VVG § 125 § 128; ARB 2006 § 18 Abs. 1 Buchst. A
Leitsatz
Der Rechtsschutzversicherung darf seine Deckungszusage dahin beschränken, dass Kostenschutz für die Einholung eines Sachverständigengutachtens zum Nachweis einer unzulässigen Abschalteinrichtung nicht gewährt wird.
(Leitsatz der Schriftleitung)
LG Dortmund, Urt. v. 9.12.2021 – 2 O 133/21
Sachverhalt
Die Parteien streiten über Ansprüche aus einer Rechtsschutzversicherung.
Der Kl. unterhält bei der T AG eine Rechtschutzversicherung. Dem Vertrag liegen die ARB 2006 zugrunde.
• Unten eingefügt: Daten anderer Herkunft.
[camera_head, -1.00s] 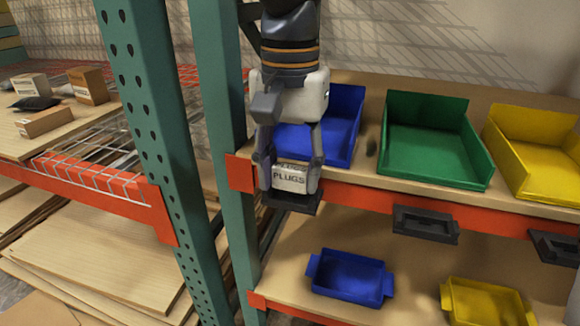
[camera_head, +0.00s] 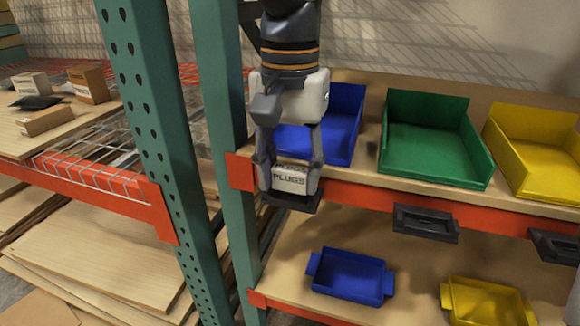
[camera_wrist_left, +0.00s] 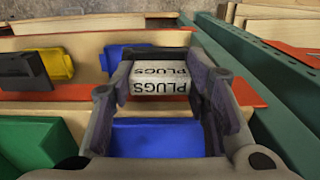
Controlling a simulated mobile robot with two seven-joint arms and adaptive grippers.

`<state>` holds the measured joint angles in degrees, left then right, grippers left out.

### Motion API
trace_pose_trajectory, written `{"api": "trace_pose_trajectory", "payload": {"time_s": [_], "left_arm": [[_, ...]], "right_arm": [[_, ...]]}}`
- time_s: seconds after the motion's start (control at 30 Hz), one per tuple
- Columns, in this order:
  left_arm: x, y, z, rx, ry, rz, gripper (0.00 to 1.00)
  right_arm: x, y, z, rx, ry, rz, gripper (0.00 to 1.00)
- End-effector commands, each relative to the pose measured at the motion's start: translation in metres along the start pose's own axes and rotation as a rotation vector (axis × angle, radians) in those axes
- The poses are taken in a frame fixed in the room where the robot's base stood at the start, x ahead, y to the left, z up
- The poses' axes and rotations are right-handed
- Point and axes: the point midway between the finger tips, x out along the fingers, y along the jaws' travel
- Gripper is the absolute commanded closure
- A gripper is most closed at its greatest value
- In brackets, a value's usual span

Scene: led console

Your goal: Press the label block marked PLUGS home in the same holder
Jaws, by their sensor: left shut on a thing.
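The white label block marked PLUGS (camera_head: 289,180) stands upright at the black holder (camera_head: 290,202) on the shelf's orange front beam, below the blue bin. My left gripper (camera_head: 290,188) points down from above and is shut on the block, one finger on each side. The block also shows between the fingers in the left wrist view (camera_wrist_left: 160,78), with its lettering facing up. The block's lower edge meets the holder in the head view; how deep it sits is hard to tell. My right gripper is not in view.
A blue bin (camera_head: 345,125), a green bin (camera_head: 425,140) and a yellow bin (camera_head: 530,150) stand on the upper shelf. Two more black holders (camera_head: 425,224) sit along the beam to the right. A teal post (camera_head: 222,130) stands close left of my gripper.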

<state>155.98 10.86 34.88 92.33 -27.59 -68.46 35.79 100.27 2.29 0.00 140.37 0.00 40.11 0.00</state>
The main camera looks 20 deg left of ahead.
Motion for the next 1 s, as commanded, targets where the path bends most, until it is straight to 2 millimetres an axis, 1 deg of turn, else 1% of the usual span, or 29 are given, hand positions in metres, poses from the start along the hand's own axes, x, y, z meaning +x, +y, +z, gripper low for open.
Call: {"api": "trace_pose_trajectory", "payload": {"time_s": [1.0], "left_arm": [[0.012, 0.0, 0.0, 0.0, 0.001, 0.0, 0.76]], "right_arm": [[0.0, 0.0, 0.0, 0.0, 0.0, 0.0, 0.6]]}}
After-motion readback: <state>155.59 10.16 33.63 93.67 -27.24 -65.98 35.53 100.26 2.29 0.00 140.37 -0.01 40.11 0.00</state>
Hier heißt es unter § 18 ARB 2006:
Zitat
(1) Lehnt der VR den Rechtsschutz ab,
a) weil der durch die Wahrnehmung der rechtlichen Interessen voraussichtlich entstehende Kostenaufwand unter Berücksichtigung der berechtigten Bekl. der Versichertengemeinschaft in einem groben Missverhältnis zum angestrebten Erfolg steht oder
b) weil in den Fällen des § 2a bis g die Wahrnehmung der rechtlichen Interessen keine hinreichende Aussicht auf Erfolg hat,
ist dies dem VN unverzüglich unter Angabe der Gründe schriftlich mitzuteilen.
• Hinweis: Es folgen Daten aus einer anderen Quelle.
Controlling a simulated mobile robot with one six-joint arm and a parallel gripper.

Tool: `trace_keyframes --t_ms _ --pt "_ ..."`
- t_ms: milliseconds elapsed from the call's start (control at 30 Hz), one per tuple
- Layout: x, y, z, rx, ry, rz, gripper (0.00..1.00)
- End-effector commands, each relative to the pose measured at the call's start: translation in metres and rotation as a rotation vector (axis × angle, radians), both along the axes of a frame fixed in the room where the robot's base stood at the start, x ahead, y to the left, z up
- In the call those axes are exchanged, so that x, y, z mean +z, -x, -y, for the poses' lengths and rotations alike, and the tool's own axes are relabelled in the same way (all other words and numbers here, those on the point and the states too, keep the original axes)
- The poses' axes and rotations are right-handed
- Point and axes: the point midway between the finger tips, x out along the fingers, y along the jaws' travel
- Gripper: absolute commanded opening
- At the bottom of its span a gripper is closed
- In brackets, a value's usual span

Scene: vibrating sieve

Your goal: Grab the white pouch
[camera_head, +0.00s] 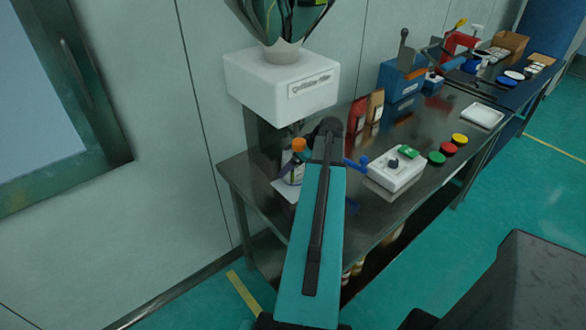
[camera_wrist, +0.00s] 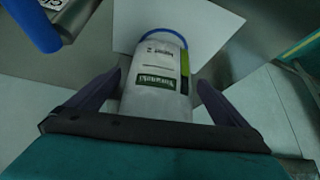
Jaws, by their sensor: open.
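In the wrist view a white labelled container (camera_wrist: 158,75), the only likely match for the white pouch, sits between my gripper's fingers (camera_wrist: 160,84). It has a green label, upside-down print and a blue rim at its far end. I cannot tell from its shape whether it is a pouch. My gripper is open, with a finger on each side and no clear contact. The container's near end is hidden by the gripper body. In the head view a white container with an orange cap (camera_head: 298,146) shows left of my arm, apparently the same thing. The gripper is mostly hidden there.
A white sheet (camera_wrist: 205,25) lies beneath the container on the steel table (camera_head: 250,195). A white device (camera_head: 395,172), a red pouch (camera_head: 357,114) and a tan pouch (camera_head: 375,105) are to the right.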

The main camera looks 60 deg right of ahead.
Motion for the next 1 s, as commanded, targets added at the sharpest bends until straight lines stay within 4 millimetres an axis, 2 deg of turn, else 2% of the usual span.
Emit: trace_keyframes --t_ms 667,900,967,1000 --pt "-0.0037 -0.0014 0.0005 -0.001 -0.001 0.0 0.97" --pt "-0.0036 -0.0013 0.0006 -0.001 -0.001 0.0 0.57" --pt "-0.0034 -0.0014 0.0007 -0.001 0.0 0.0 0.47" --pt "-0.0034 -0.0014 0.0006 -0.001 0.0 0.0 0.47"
(2) Hat der VR seine Leistungspflicht gemäß Absatz 1 verneint und stimmt der VN der Auffassung des VR nicht zu, kann er den für ihn tätigen oder noch zu beauftragenden Rechtsanwalt auf Kosten des VR veranlassen, diesem gegenüber eine begründete Stellungnahme abzugeben, ob die Wahrnehmung rechtlicher Interessen in einem angemessenen Verhältnis zum angestrebten Erfolg steht und hinreichende Aussicht auf Erfolg verspricht. Die Entscheidung ist für beide Teile bindend, es sei denn, dass sie offenbar von der wirklichen Sach- und Rechtslage erheblich abweicht.
Die Bekl. ist das Schadenabwicklungsunternehmen des VR.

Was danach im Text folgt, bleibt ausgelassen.